## Work to be completed:
Your task is to copy a single run of lines that starts at the line with "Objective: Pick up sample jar" and stops at the line with "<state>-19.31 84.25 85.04", keeping both ends. Copy nothing else.

——

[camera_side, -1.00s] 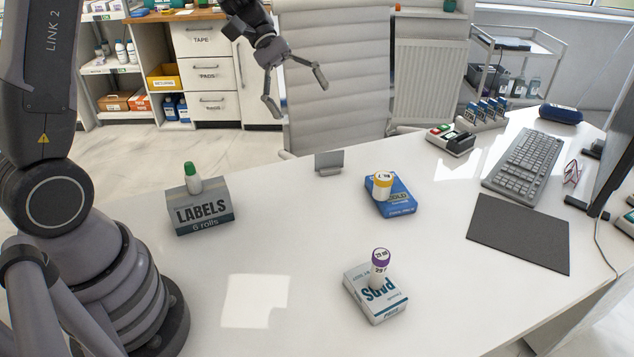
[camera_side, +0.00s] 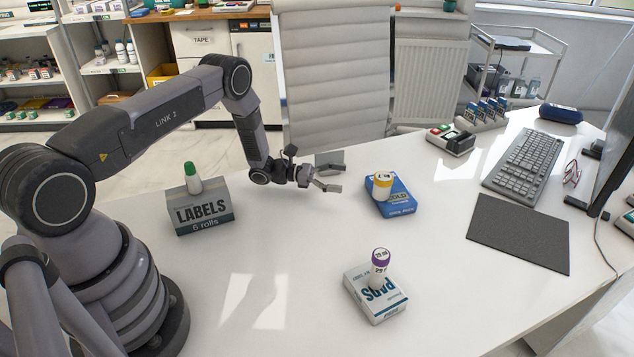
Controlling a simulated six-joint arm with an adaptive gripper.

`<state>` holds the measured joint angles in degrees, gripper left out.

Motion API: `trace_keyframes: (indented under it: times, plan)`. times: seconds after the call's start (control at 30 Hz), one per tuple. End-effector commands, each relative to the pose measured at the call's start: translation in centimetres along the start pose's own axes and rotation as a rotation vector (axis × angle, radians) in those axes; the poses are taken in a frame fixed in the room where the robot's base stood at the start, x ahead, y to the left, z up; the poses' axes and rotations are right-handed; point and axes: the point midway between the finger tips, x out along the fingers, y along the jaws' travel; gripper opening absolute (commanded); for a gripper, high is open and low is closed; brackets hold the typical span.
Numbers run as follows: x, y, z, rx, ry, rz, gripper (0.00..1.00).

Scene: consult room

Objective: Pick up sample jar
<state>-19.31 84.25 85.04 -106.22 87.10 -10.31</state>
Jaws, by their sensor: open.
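Three small jars stand on boxes on the white desk, and I cannot tell which one the task means. A jar with a yellow-orange lid (camera_side: 382,185) stands on a blue box (camera_side: 400,204). A jar with a purple lid (camera_side: 380,267) stands on a white and blue box (camera_side: 374,298) nearer the front. A jar with a green lid (camera_side: 193,178) stands on the grey LABELS box (camera_side: 204,211) at the left. My gripper (camera_side: 338,180) is open and empty, to the left of the yellow-lidded jar and apart from it, with its fingers pointing right.
A keyboard (camera_side: 524,161), a dark mat (camera_side: 518,234) and a monitor are at the right. The front middle of the desk (camera_side: 290,270) is clear.

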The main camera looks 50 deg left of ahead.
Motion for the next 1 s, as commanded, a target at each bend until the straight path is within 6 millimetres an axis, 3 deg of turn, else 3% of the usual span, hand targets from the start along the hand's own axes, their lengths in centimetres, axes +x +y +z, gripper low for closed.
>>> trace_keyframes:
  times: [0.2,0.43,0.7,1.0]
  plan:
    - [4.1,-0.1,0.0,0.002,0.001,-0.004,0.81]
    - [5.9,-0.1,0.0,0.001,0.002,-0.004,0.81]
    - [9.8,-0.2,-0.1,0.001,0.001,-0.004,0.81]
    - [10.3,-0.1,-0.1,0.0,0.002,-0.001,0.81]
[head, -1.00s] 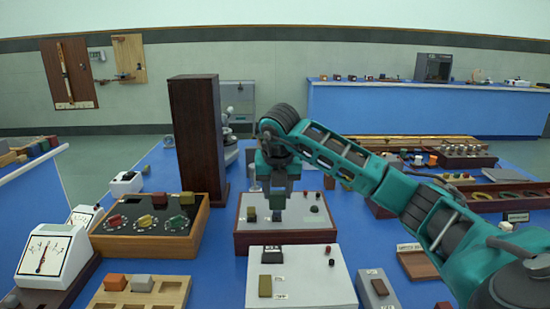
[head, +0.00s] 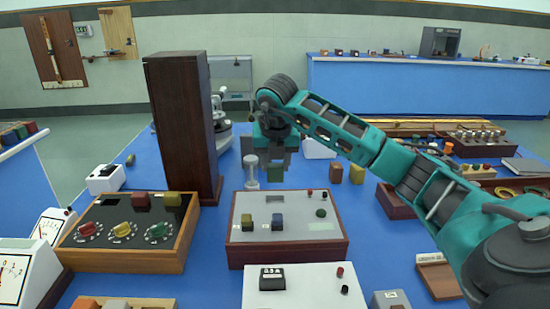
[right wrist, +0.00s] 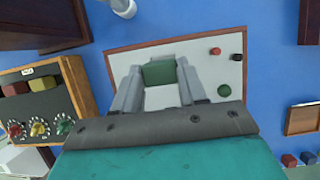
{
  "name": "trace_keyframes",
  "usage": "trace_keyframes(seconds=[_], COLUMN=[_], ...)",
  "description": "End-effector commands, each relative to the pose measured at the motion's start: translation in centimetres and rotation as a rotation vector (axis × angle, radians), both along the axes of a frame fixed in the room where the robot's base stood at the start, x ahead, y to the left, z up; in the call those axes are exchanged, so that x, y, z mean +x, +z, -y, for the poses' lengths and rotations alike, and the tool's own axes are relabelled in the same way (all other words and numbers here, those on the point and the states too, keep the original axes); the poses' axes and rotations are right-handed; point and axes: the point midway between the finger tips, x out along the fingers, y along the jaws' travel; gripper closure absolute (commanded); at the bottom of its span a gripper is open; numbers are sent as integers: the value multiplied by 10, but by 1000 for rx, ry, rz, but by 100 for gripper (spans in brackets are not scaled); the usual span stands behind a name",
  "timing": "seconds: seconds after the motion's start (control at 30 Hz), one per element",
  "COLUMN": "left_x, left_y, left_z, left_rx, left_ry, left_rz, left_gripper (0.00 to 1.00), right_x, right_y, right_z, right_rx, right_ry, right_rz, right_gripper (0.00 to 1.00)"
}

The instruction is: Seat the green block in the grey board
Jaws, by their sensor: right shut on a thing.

——

## Exercise output:
Objective: Pick up sample jar
<state>-19.31 84.25 85.04 -106.22 87.10 -10.31</state>

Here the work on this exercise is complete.